Chairman of the Federal Reserve nominee Jerome Powell testifies during his confirmation hearing before the Senate Banking, Housing and Urban Affairs Committee November 28, 2017 on Capitol Hill in Washington, DC.
The two potential disruptors to the bull market, according to Orlando, are a Federal Reserve in transition and a potential Democratic wave building toward the 2018 midterm elections.
The first catalyst is the shakeup in leadership at the Fed, when President Donald Trump’s new chair pick, Jerome Powell, assumes the seat on Feb. 3. Powell takes over from a historically dovish Janet Yellen, who has overseen the steady return to normalized monetary policy over the past two years, after the 2008 crisis saw the central bank pump trillions of dollars into the economy.
“How does this leadership transition go?” Orlando asked rhetorically. “What will Chairman Powell’s transition be in terms of maintaining the same dovish stance [on] quantitative tightening and increases in the funds rate?”

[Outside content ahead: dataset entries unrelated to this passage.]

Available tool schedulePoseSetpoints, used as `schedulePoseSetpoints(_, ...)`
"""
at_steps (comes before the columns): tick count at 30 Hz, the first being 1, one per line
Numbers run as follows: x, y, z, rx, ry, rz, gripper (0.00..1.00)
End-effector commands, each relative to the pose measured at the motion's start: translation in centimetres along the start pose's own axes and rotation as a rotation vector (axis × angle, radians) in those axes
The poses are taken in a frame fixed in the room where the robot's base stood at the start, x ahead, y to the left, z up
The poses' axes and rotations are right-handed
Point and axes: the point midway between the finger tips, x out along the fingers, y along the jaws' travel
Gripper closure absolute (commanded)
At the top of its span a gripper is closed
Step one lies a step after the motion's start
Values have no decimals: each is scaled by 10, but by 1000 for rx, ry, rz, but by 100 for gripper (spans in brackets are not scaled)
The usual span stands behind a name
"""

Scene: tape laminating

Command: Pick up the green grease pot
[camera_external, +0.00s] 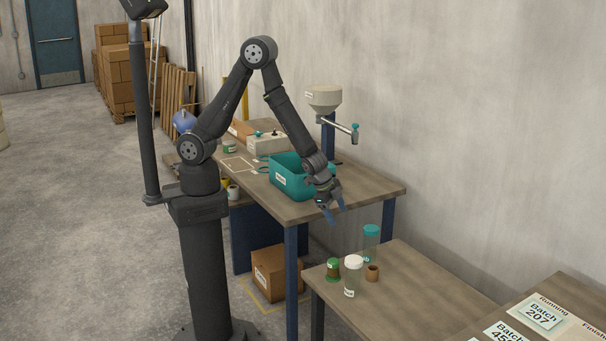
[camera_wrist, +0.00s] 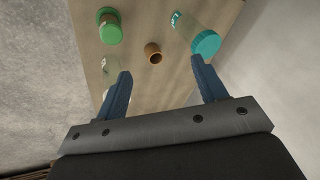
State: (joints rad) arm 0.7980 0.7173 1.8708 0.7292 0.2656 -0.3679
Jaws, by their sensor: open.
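The green grease pot (camera_external: 333,268) is small and round with a green lid. It stands at the left end of the lower wooden table, left of the white-lidded jar. In the wrist view the green pot (camera_wrist: 110,28) is at the upper left, beyond my left fingertip and apart from it. My gripper (camera_external: 331,213) is open and empty, above and behind the pot near the corner of the higher table. Its two blue fingers spread wide in the wrist view (camera_wrist: 162,80).
A white-lidded clear jar (camera_external: 353,276), a small brown pot (camera_external: 372,273) and a teal-lidded jar (camera_external: 370,240) stand close by the green pot. A teal bin (camera_external: 287,178) is on the higher table (camera_external: 380,192). The lower table (camera_external: 420,295) is bare toward the right.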

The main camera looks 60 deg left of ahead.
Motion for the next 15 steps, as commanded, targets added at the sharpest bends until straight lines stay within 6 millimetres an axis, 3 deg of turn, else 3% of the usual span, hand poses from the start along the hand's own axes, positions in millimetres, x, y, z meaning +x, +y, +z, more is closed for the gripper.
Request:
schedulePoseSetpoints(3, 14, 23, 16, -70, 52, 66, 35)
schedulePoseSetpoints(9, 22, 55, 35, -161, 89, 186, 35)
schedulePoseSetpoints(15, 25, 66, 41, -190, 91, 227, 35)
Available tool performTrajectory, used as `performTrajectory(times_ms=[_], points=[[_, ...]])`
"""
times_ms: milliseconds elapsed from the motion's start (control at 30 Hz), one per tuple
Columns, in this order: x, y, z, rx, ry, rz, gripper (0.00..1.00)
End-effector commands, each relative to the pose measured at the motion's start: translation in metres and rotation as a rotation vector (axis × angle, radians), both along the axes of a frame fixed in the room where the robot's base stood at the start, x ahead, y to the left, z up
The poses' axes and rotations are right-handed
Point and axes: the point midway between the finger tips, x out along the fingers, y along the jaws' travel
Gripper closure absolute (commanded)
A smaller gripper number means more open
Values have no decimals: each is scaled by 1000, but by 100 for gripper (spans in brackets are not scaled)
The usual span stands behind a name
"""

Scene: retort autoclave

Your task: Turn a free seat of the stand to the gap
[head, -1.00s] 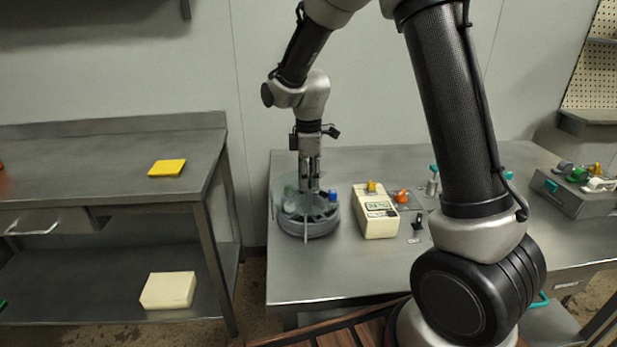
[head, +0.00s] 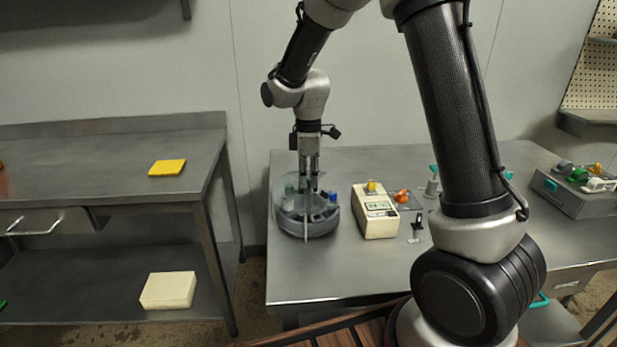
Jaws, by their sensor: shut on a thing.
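The stand (head: 309,229) is a round grey holder with several seats, near the left end of the steel table. A clear upright guard stands around part of it, and a thin pale upright piece shows at its front. A blue-capped item (head: 332,196) sits at its right side, and a greenish item (head: 290,190) shows at its left side. My gripper (head: 309,188) points straight down over the middle of the stand, its fingers shut on a part there. The fingers hide that part, and I cannot tell which seat faces the gap.
A cream device (head: 375,215) with a display and yellow top stands right of the stand. An orange knob (head: 402,196) and a small black lever (head: 417,227) lie beyond it. A grey box (head: 575,193) with coloured items is far right. The table front is clear.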

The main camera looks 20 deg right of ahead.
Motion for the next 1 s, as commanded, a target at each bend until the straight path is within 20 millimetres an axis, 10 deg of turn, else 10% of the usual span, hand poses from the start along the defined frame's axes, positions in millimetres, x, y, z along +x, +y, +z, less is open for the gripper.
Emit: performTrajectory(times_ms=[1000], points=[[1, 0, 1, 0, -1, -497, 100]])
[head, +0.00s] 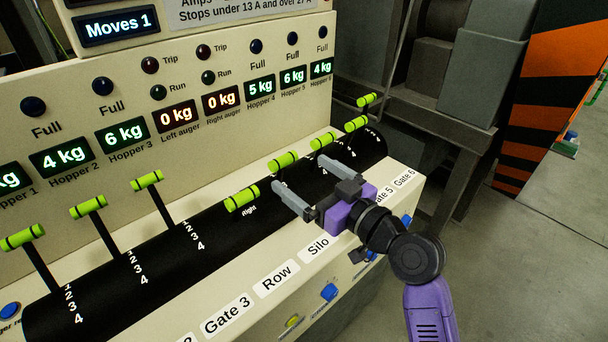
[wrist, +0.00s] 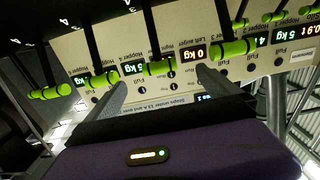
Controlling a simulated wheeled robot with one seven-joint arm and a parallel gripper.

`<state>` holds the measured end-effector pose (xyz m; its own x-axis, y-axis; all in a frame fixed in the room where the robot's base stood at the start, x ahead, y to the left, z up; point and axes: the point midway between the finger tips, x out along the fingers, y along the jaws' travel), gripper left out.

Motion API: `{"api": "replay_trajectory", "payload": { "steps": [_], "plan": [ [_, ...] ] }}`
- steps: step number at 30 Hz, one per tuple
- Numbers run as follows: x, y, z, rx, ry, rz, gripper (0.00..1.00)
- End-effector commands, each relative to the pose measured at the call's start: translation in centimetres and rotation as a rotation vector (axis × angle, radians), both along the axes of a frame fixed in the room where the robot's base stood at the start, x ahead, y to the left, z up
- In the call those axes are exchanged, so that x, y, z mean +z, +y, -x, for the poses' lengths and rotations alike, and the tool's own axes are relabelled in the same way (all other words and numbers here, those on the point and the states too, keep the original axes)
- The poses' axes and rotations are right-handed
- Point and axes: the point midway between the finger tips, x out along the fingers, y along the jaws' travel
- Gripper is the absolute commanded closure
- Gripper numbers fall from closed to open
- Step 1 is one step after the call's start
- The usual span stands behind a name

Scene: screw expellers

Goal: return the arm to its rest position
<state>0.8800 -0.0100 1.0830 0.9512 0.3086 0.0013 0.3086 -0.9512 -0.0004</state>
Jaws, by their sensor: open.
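My gripper (head: 300,175) is open, with its two grey fingers spread and nothing visible between them. It is over the front of the black curved cover (head: 220,238) on the console. Its fingers point toward the green-handled levers, near the lever handle marked Right (head: 241,199) and the green handle behind it (head: 284,161). I cannot tell whether a finger touches a lever. My purple arm reaches in from the lower right. In the wrist view the open fingers of my gripper (wrist: 160,82) show upside down before the panel, with a green handle (wrist: 160,68) beyond them.
Several more green-handled levers stand along the cover, such as the left one (head: 147,179). Behind them is the cream panel (head: 60,108) with weight displays. A grey metal frame (head: 455,130) stands at right; the floor (head: 530,260) there is open.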

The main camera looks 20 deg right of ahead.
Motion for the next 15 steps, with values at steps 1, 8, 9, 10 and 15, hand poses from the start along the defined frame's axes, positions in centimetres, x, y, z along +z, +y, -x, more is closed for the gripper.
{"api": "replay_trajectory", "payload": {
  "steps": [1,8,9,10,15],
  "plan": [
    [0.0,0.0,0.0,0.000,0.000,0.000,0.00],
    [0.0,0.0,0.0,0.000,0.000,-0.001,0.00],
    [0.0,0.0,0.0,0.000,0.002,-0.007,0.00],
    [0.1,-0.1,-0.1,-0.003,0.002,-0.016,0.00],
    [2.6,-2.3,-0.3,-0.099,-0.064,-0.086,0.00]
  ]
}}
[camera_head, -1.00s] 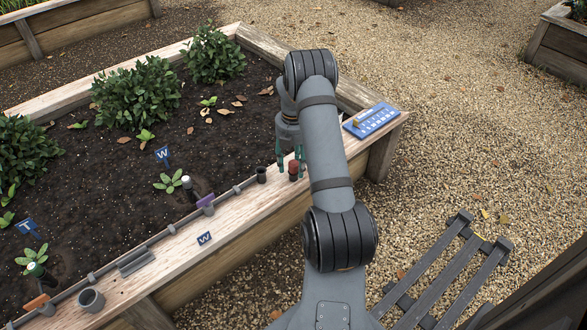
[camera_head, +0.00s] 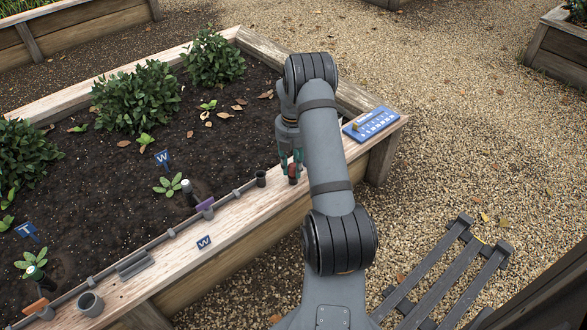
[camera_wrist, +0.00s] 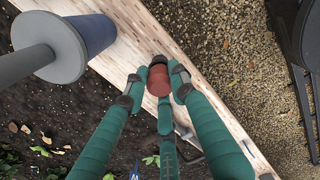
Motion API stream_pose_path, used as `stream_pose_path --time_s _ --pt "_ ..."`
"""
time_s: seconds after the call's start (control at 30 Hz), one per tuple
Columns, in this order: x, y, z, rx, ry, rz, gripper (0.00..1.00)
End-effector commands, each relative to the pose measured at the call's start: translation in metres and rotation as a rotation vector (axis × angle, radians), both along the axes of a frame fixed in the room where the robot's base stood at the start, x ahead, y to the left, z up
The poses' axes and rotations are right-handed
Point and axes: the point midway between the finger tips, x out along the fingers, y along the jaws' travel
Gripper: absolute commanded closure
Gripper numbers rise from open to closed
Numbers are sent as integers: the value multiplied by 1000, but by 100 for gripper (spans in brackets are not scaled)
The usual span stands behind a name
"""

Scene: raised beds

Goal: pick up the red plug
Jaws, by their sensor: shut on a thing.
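The red plug (camera_head: 292,171) is at the wooden edge of the raised bed, partly hidden by my fingers in the head view. In the wrist view the red plug (camera_wrist: 158,82) shows its reddish top and a dark part beyond it, between the fingertips. My gripper (camera_head: 291,168) points down over the wooden rim with its green fingers closed around the plug. In the wrist view my gripper (camera_wrist: 157,83) has dark fingertips against both sides of the plug. I cannot tell whether the plug is clear of the wood.
The wooden rim (camera_head: 225,221) carries a thin grey pipe, a small dark cup (camera_head: 261,178), a grey cup (camera_head: 90,303) and a blue W tag (camera_head: 204,242). A blue panel (camera_head: 371,124) lies at the rim's far corner. Seedlings grow in the soil.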

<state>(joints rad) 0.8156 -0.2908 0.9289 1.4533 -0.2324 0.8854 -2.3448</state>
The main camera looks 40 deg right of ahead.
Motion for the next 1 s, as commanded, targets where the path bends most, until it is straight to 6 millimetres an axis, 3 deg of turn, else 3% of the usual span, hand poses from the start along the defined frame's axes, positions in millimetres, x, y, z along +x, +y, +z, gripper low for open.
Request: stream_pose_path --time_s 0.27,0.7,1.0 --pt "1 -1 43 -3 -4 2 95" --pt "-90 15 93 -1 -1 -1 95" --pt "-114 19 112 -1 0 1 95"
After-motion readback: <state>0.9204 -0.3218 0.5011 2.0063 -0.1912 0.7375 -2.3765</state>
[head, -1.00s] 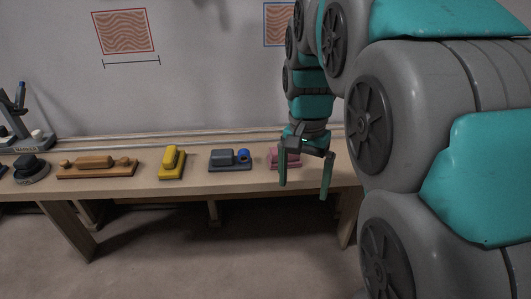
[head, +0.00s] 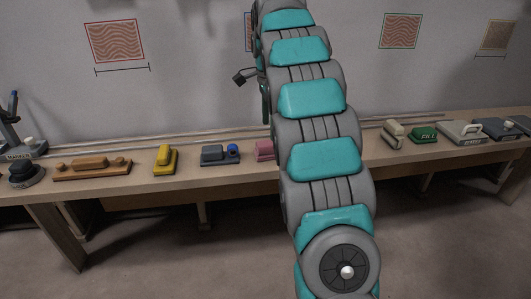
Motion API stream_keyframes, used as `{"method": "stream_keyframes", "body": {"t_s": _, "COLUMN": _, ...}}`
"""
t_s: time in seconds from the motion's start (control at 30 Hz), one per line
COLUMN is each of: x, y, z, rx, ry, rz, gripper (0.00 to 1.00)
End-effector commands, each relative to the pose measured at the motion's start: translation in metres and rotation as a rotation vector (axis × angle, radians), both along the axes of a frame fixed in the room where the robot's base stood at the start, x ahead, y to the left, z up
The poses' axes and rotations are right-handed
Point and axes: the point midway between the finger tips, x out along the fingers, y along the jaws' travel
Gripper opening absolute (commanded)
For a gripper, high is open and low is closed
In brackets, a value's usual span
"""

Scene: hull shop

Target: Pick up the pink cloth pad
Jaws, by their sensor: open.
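The pink cloth pad (head: 264,150) lies on the long wooden bench in the head view, just left of my arm. My arm hides its right part. My gripper (head: 266,108) is mostly hidden behind my arm links. One dark finger shows, pointing down, above the pad in the picture and apart from it. The gripper is open, and I see nothing held in it.
On the bench (head: 148,187), a grey block with a blue knob (head: 220,154) lies left of the pad, then a yellow tool (head: 165,159) and a wooden plane (head: 92,167). Right of my arm are a green block (head: 423,135) and other tools.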

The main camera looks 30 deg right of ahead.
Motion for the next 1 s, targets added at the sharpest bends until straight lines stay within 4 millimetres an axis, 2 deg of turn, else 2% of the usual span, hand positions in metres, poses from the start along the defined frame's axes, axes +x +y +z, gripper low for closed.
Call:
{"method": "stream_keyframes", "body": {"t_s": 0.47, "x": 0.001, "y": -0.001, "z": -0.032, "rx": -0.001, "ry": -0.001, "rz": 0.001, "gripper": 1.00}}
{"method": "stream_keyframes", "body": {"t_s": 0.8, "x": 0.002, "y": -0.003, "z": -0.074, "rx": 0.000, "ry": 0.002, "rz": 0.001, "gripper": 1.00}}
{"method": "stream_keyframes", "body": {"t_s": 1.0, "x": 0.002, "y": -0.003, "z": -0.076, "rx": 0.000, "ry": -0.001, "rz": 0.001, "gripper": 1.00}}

Under Powell, a sudden rise in inflation or too much stimulus from tax reform could force the Fed’s hand in raising rates at a pace far quicker than markets anticipate.
Orlando also pointed to the potential for Democrats to assume the majority in the House and Senate this year, which may put the brakes on Trump’s business-friendly agenda. The unraveling of business regulation and cuts to the corporate tax rate provided much of the fuel to markets over the past twelve months.
This year, Orlando’s prediction for the S&P 500 to end 2018 at 3,000 implies a roughly 12 percent increase from its 2017 close. That’s a healthy gain for any normal year of a bull market, but nearly half the gains seen last year.
At least for now, U.S. equities are well on track to continue last year’s trends. So far this year, the Dow has cleared its never-before-seen 25,000 level and the S&P 500 has surpassed 2,700. This as the S&P has gone 293 days without a 3 percent pullback, its longest streak in history.